=== Records to process ===

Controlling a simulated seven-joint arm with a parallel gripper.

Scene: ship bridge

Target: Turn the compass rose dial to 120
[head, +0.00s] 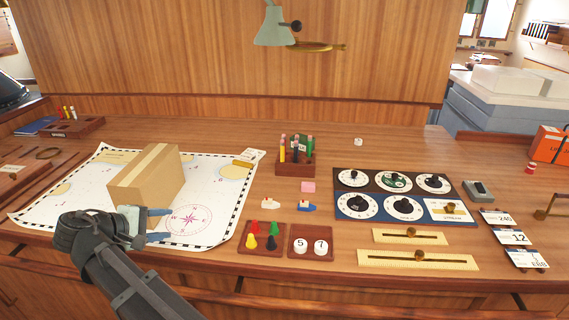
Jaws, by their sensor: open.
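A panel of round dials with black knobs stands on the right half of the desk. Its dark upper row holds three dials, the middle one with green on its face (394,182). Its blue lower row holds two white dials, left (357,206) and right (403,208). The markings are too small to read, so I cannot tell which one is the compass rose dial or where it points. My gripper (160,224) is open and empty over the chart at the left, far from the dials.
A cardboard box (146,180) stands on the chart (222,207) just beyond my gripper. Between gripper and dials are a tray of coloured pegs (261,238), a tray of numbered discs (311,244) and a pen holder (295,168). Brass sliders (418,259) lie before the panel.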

===
=== Records to process ===

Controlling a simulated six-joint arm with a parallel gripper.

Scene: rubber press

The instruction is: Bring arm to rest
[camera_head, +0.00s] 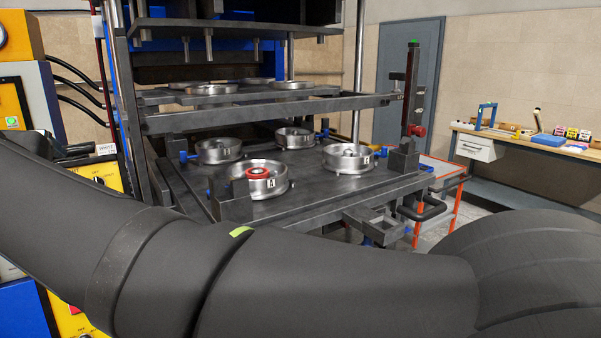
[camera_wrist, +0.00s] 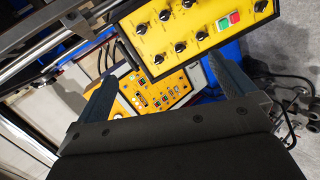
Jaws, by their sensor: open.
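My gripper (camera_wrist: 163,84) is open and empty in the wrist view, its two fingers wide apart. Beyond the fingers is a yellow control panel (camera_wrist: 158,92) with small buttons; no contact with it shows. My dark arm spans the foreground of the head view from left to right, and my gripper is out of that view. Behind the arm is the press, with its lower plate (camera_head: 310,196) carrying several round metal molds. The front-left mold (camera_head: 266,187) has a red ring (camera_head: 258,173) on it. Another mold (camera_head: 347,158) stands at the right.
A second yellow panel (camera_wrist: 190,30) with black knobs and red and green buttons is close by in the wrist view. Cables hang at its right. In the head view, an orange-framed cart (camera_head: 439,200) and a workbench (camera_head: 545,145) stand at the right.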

===

**Your task:**
Locate the string "Controlling" in the listing above and copy every line where it occurs.

**Exercise solution:**
Controlling a simulated seven-joint arm with a parallel gripper.
Controlling a simulated six-joint arm with a parallel gripper.

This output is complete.